◆ **Exercise aim**: Where the line containing "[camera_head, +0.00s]" appears, begin retyping; continue exactly through the final line of the data. Omit every picture.

◆ **Supplied material**:
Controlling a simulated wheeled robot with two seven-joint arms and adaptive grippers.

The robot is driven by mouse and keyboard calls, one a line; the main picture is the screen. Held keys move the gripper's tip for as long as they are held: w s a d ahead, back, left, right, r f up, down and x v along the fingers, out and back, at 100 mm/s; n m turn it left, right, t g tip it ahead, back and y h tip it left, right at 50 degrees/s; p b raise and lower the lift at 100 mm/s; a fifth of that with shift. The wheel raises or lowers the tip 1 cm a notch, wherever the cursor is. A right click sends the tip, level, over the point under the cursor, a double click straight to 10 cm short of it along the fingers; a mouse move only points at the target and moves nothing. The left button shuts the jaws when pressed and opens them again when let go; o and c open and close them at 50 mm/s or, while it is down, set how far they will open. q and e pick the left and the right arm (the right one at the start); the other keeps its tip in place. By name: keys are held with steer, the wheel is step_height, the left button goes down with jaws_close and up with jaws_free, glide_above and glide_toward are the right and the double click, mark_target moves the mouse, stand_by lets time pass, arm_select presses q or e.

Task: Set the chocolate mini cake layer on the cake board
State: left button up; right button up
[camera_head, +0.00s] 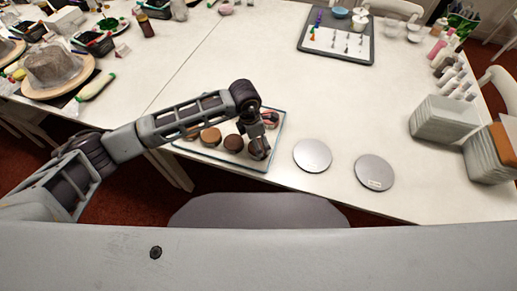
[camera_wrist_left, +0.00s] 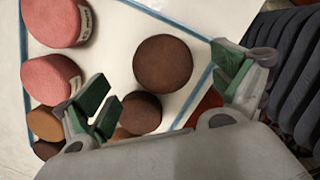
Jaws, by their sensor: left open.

◆ **Result of the exercise**:
[camera_head, +0.00s] 
[camera_wrist_left, +0.00s] 
Jaws, by their sensor: left open.

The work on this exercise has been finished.